* _WRITTEN EXERCISE_
Extract the full set of records that follows, word for word.

* _RECORDED DATA_
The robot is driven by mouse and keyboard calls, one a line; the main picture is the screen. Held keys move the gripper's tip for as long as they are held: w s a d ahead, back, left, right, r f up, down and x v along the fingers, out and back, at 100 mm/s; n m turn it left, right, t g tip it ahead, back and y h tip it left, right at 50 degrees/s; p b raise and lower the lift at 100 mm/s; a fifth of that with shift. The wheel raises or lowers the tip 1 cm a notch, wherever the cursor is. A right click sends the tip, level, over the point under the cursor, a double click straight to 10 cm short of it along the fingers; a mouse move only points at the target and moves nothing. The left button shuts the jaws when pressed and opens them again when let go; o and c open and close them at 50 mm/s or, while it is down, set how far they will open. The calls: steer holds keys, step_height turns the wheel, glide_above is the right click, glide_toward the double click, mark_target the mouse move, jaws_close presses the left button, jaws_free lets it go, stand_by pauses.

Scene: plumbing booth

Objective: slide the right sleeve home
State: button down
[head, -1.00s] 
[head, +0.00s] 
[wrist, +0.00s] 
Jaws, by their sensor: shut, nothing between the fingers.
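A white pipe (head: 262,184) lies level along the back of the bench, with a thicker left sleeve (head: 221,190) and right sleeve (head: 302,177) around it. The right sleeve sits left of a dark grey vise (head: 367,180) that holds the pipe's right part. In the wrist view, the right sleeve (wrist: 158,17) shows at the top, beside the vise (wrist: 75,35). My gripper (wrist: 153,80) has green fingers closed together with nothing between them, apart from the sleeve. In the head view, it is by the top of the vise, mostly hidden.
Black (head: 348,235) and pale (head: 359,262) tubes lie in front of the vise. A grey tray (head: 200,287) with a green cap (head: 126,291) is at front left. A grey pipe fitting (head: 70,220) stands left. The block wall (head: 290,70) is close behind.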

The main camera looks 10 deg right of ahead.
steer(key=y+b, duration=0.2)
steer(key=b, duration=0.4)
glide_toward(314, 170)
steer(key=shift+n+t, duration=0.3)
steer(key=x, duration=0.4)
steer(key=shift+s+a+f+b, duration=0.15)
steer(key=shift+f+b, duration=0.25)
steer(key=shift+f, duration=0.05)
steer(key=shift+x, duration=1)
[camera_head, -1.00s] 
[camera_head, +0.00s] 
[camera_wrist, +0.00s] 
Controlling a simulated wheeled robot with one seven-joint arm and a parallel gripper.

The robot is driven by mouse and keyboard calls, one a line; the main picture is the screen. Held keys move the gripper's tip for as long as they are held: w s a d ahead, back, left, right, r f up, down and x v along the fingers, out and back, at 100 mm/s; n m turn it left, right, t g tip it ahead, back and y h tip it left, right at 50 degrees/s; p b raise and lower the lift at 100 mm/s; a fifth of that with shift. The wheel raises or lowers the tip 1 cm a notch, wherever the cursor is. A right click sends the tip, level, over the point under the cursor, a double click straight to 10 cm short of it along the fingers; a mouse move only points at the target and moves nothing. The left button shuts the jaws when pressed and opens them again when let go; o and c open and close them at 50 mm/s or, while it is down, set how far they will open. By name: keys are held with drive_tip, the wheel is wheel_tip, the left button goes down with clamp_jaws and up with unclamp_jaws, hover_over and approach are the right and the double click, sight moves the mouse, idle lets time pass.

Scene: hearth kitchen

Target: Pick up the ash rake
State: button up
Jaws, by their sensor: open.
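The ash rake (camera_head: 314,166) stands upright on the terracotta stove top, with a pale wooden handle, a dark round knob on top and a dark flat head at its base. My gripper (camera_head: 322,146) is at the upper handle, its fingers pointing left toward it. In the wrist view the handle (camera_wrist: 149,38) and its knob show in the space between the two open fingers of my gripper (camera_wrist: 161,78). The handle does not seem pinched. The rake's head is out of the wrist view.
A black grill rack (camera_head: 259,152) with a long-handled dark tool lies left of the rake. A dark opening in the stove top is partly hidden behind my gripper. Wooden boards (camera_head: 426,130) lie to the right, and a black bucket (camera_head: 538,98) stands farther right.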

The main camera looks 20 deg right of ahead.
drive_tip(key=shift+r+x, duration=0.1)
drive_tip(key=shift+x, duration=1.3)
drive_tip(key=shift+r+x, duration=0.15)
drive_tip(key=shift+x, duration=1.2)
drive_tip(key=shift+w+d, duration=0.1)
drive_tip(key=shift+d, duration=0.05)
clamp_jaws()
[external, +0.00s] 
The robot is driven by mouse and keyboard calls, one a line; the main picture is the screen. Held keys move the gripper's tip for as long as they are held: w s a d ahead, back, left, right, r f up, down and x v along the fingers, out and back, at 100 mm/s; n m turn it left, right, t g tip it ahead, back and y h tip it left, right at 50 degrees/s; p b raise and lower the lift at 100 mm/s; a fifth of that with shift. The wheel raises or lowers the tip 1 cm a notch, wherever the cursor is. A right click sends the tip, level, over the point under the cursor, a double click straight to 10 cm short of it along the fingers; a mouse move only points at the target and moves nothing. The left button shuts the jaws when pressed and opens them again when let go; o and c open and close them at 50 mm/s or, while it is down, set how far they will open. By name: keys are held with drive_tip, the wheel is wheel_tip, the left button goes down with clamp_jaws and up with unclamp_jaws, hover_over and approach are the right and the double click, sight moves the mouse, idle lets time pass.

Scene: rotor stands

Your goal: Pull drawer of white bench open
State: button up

* _RESPONSE TO THE TASK_
The robot is driven by mouse and keyboard calls, one a line; the main picture is the screen. Held keys move the gripper's tip for as long as they are held: w s a d ahead, back, left, right, r f up, down and x v along the fingers, out and back, at 100 mm/s; n m turn it left, right, t g tip it ahead, back and y h tip it left, right at 50 degrees/s; p b raise and lower the lift at 100 mm/s; a fifth of that with shift. The wheel raises or lowers the tip 1 cm a notch, wherever the cursor is. A right click sends the tip, level, over the point under the cursor, a double click straight to 10 cm short of it along the fingers; a mouse move only points at the target and moves nothing. The left button shuts the jaws when pressed and opens them again when let go; o and c open and close them at 50 mm/s or, while it is down, set how far they will open. The calls: steer holds keys, step_height turns the wheel, glide_above is the right click, glide_toward the double click, mark_target the mouse move, jaws_close presses the left button, jaws_free lets it go, stand_by pauses.

Scene: plumbing booth

Objective: slide the right sleeve home
State: button down
[head, -1.00s] 
[head, +0.00s] 
[wrist, +0.00s] 
Jaws, by their sensor: shut, nothing between the fingers.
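A white pipe (head: 262,184) lies level along the back of the bench, with a thicker left sleeve (head: 221,190) and right sleeve (head: 302,177) around it. The right sleeve sits left of a dark grey vise (head: 367,180) that holds the pipe's right part. In the wrist view, the right sleeve (wrist: 158,17) shows at the top, beside the vise (wrist: 75,35). My gripper (wrist: 153,80) has green fingers closed together with nothing between them, apart from the sleeve. In the head view, it is by the top of the vise, mostly hidden.
Black (head: 348,235) and pale (head: 359,262) tubes lie in front of the vise. A grey tray (head: 200,287) with a green cap (head: 126,291) is at front left. A grey pipe fitting (head: 70,220) stands left. The block wall (head: 290,70) is close behind.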

The main camera looks 10 deg right of ahead.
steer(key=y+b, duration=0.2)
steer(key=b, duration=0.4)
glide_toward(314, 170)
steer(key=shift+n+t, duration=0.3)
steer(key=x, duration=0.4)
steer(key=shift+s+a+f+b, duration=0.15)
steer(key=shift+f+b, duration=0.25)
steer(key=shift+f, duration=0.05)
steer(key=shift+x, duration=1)
[camera_head, -1.00s] 
[camera_head, +0.00s] 
[camera_wrist, +0.00s] 
Controlling a simulated wheeled robot with one seven-joint arm and a parallel gripper.

The robot is driven by mouse and keyboard calls, one a line; the main picture is the screen. Held keys move the gripper's tip for as long as they are held: w s a d ahead, back, left, right, r f up, down and x v along the fingers, out and back, at 100 mm/s; n m turn it left, right, t g tip it ahead, back and y h tip it left, right at 50 degrees/s; p b raise and lower the lift at 100 mm/s; a fifth of that with shift. The wheel raises or lowers the tip 1 cm a notch, wherever the cursor is. A right click sends the tip, level, over the point under the cursor, a double click straight to 10 cm short of it along the fingers; a mouse move only points at the target and moves nothing. The left button shuts the jaws when pressed and opens them again when let go; o and c open and close them at 50 mm/s or, while it is down, set how far they will open. By name: keys are held with drive_tip, the wheel is wheel_tip, the left button goes down with clamp_jaws and up with unclamp_jaws, hover_over and approach are the right and the double click, sight moves the mouse, idle lets time pass.

Scene: hearth kitchen

Target: Pick up the ash rake
State: button up
Jaws, by their sensor: open.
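The ash rake (camera_head: 314,166) stands upright on the terracotta stove top, with a pale wooden handle, a dark round knob on top and a dark flat head at its base. My gripper (camera_head: 322,146) is at the upper handle, its fingers pointing left toward it. In the wrist view the handle (camera_wrist: 149,38) and its knob show in the space between the two open fingers of my gripper (camera_wrist: 161,78). The handle does not seem pinched. The rake's head is out of the wrist view.
A black grill rack (camera_head: 259,152) with a long-handled dark tool lies left of the rake. A dark opening in the stove top is partly hidden behind my gripper. Wooden boards (camera_head: 426,130) lie to the right, and a black bucket (camera_head: 538,98) stands farther right.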

The main camera looks 20 deg right of ahead.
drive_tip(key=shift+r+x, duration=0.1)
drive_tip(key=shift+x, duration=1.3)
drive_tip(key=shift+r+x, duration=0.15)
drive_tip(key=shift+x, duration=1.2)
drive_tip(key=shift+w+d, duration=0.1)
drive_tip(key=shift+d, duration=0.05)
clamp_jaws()
[external, +0.00s] 
The robot is driven by mouse and keyboard calls, one a line; the main picture is the screen. Held keys move the gripper's tip for as long as they are held: w s a d ahead, back, left, right, r f up, down and x v along the fingers, out and back, at 100 mm/s; n m turn it left, right, t g tip it ahead, back and y h tip it left, right at 50 degrees/s; p b raise and lower the lift at 100 mm/s; a fifth of that with shift. The wheel raises or lowers the tip 1 cm a notch, wherever the cursor is. A right click sends the tip, level, over the point under the cursor, a double click straight to 10 cm short of it along the fingers; a mouse move only points at the target and moves nothing. The left button shuts the jaws when pressed and opens them again when let go; o and c open and close them at 50 mm/s or, while it is down, set how far they will open. By name: keys are held with drive_tip, the wheel is wheel_tip, the left button goes down with clamp_jaws and up with unclamp_jaws, hover_over and approach are the right and the double click, sight moves the mouse, idle lets time pass.

Scene: rotor stands

Your goal: Pull drawer of white bench open
State: button up

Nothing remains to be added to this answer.